To identify the grey region, SMAP uses cut-based graph techniques. For each EMB that is available, SMAP will explore all parts of the design, and also try all possible aspect ratios of the EMB to find the mapping (grey region) that packs away the largest number of LUTs. To keep this article accessible, we omit the detailed workings of SMAP.  However, more details can be obtained through the referenced journal paper at the end of the article. 

Figure1
Figure:1: Example of mapping logic to a memory array

Power Implications of Implementing Logic in EMBs

The main question that we will answer in this section is:

What is the overall impact on power dissipation when using EMBs to implement logic? 

If large amounts of logic can be mapped into an EMB, not only are fewer LUTs required (which would save a small amount of power), but the interconnect between these LUTs are also not required (which would save a significant amount of power).  On the other hand, EMBs themselves dissipate a significant amount of power. 

To answer this question, we use an experimental methodology.  We map a suite of benchmark circuits to an FPGA, and vary the number of EMBs available for implementing logic.  Power data is gathered in two ways.  The first method uses accepted academic FPGA CAD algorithms and power estimation models.  In the second method, we mapped circuits using commercial CAD tools and performed current measurements on a 0.13um Altera Stratix (EP1S40) FPGA.  The results are presented in units of energy per cycle to make them independent of operating frequency. 

Figure 2 shows the averaged results using the academic power estimation models.  The x-axis shows the number of 512-bit EMBs that were used to implement logic, and range from 0 (all logic implemented in LUTs) to 8.  The vertical axis is energy normalized to the total energy when everything is implemented in LUTs.  The bottom line corresponds to the energy consumed in the LUTs.  As expected, this value decreases as the number of used EMBs increase.  This is because more logic is packed away into ROMs as we use more EMBs, thus resulting in fewer LUTs in the final mapped circuit. 

The second line indicates the sum of the logic energy and the energy consumed by the routing and the clock (so the area between the lower two lines represent the routing and clock energy).  Again, as expected, more memory arrays means there are fewer LUTs, leading to fewer connections, and hence, lower routing energy.
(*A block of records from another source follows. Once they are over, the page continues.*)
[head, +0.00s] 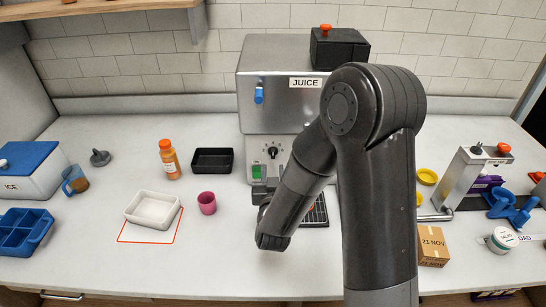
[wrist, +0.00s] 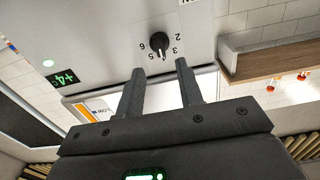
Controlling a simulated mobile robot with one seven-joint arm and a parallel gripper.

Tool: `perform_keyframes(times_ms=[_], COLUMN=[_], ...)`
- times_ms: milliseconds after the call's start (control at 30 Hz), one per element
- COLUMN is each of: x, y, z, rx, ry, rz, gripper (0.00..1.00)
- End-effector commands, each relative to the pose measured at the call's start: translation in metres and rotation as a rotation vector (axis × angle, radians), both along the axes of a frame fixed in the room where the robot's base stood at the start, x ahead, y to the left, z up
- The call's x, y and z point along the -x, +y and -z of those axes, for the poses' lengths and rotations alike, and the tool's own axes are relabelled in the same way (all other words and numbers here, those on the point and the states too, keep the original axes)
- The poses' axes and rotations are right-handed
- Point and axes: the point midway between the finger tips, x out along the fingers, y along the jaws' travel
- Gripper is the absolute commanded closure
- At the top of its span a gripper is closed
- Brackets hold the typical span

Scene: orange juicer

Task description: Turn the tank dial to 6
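The tank dial in the wrist view (wrist: 160,44) is a black knob on a light panel, ringed by numbers; 2, 3, 5 and 6 can be read. Its narrow end points down in the picture, between the 3 and the 5. A green display (wrist: 63,77) on that panel reads about +4. My gripper (wrist: 166,75) is open and empty, its two fingers apart and short of the knob. In the head view a black dial (head: 272,152) shows on the front of the steel juicer (head: 283,85); I cannot tell if it is the same one. My fingers are hidden there.
A pink cup (head: 207,203), a black tray (head: 212,161) and an orange bottle (head: 170,159) stand left of the juicer. A cardboard box (head: 432,246) is to the right. The wrist view shows a wooden shelf (wrist: 275,48) at the right.

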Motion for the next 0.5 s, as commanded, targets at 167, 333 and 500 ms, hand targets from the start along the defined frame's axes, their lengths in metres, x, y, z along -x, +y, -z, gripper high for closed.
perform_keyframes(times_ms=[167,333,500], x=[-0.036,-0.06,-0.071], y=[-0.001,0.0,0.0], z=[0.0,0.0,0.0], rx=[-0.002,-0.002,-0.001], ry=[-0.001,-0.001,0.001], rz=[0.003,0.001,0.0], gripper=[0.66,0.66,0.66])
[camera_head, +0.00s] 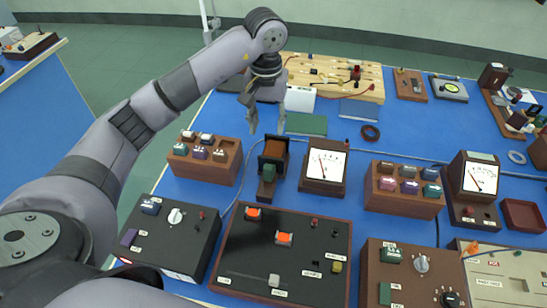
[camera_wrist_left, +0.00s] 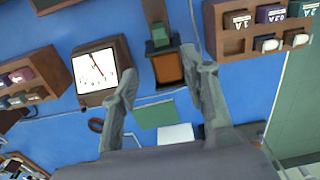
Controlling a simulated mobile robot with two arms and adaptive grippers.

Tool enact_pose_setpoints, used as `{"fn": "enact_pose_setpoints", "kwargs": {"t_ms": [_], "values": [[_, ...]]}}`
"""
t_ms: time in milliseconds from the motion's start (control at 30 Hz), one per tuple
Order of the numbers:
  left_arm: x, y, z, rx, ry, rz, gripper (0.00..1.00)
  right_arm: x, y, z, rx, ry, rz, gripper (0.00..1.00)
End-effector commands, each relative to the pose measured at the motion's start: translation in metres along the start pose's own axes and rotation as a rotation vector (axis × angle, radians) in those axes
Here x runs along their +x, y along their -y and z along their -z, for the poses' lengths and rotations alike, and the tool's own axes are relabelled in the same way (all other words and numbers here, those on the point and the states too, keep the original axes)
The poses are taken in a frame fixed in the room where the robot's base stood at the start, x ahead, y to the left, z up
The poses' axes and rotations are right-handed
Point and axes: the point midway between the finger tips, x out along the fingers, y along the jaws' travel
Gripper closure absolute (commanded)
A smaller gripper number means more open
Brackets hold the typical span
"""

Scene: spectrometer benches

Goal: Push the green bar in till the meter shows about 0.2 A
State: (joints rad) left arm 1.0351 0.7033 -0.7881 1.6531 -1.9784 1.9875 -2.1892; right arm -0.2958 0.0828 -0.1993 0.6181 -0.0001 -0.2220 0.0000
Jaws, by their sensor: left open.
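The green bar (camera_head: 269,173) shows as a green block at the front of a dark-framed device with a brown coil (camera_head: 275,150). How far it sits inside the coil is hard to tell. In the left wrist view the green bar (camera_wrist_left: 160,36) is above the brown coil (camera_wrist_left: 168,68). The meter (camera_head: 325,162), white-faced in a brown case, stands just right of the device; it also shows in the wrist view (camera_wrist_left: 96,72). Its scale is too small to read. My left gripper (camera_head: 267,123) is open and empty, above and behind the coil, fingers pointing down. My right gripper is not seen.
A brown rack of labelled blocks (camera_head: 206,157) stands left of the device. A black panel with orange switches (camera_head: 320,262) lies in front. A green plate (camera_head: 306,124) and a dark ring (camera_head: 370,132) lie behind. Another block rack (camera_head: 404,188) is right of the meter.

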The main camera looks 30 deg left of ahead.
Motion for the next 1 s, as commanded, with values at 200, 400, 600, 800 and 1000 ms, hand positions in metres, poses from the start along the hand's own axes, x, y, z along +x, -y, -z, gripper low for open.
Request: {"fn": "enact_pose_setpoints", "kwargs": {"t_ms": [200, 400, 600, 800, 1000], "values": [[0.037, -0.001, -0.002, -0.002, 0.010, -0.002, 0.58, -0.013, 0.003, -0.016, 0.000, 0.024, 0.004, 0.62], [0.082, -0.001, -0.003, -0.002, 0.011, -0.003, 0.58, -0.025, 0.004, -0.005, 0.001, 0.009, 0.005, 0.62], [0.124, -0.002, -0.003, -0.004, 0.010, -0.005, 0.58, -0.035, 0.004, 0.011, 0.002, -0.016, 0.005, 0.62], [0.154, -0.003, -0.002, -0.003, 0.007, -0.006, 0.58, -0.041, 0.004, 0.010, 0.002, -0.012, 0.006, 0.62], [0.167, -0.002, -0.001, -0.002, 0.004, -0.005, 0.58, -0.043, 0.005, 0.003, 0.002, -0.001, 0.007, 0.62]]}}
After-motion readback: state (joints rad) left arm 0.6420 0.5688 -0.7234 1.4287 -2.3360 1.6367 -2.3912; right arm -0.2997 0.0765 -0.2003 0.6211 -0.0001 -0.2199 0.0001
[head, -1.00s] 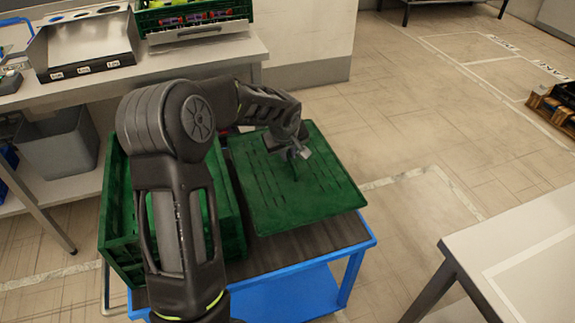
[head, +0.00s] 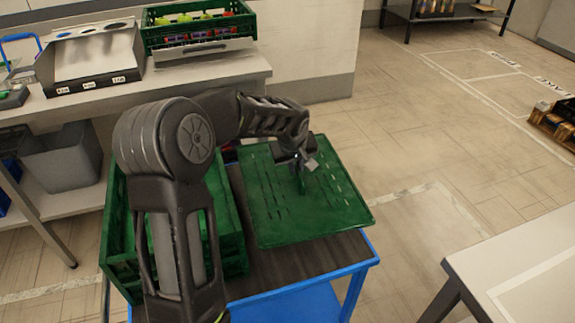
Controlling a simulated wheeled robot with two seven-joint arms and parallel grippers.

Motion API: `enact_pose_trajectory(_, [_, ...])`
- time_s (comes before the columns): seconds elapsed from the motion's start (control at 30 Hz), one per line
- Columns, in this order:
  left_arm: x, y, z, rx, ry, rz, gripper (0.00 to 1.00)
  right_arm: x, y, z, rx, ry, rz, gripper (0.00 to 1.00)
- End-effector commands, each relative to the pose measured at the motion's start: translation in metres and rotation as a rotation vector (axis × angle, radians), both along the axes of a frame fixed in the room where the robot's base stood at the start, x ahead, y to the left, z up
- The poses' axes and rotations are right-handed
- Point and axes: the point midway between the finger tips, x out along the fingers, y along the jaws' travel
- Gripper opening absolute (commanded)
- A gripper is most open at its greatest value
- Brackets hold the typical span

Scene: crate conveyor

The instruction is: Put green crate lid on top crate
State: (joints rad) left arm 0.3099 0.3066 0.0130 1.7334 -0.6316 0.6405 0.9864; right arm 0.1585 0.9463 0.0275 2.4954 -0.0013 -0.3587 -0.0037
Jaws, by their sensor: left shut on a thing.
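The green crate lid (head: 275,219) is a flat slotted panel. It is held slightly tilted above the right part of the blue cart's dark top. My left gripper (head: 302,166) is shut on the lid at its upper middle. The green crates (head: 121,235) stand stacked on the left part of the cart, just left of the lid and largely hidden behind my left arm. The lid is beside the crates, not over them. My right gripper is out of view.
The blue cart (head: 318,307) has a dark top (head: 268,277). A grey table (head: 535,262) stands at the right. A workbench (head: 205,82) at the back carries a filled green crate (head: 200,30). A grey bin (head: 62,160) sits on its lower shelf. Open floor lies to the right.

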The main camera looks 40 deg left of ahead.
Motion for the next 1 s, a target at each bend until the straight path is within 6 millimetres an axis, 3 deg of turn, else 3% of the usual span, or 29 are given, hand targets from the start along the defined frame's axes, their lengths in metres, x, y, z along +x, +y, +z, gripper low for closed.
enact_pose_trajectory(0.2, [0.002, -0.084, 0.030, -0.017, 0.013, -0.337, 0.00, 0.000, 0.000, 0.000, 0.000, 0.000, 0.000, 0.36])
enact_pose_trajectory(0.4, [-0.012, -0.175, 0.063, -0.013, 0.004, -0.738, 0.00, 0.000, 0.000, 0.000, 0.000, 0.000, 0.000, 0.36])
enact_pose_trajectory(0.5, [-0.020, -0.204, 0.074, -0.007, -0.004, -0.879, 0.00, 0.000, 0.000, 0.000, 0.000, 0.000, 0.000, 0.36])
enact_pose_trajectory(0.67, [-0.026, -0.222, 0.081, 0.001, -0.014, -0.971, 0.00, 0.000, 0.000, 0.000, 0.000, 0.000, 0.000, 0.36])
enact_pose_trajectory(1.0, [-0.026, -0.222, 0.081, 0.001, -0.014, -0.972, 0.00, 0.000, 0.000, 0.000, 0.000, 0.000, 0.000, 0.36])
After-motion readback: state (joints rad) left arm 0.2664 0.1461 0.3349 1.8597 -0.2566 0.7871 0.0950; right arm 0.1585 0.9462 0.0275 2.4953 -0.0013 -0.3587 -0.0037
Finally, the top line is the overall energy; the  di?erence between the top line and the middle line represents the energy consumed by the EMBs. As the graph shows, overall, mapping logic to EMBs does not reduce energy consumption. In fact, the energy increases signi?cantly as more memory arrays are used. This suggests that the extra power dissipated during a read access of the memory is larger than the power dissipated if the corresponding circuitry is implemented using lookup-tables.

Figure 3 confirms these findings through current measurements on a real Altera Stratix device.  This figure shows the results when only the M512 EMBs of the FPGA are used.  The bottom line represents the power dissipated in the memories and clock network.  The upper line presents the total power dissipated in the FPGA. In both cases, the static power was subtracted.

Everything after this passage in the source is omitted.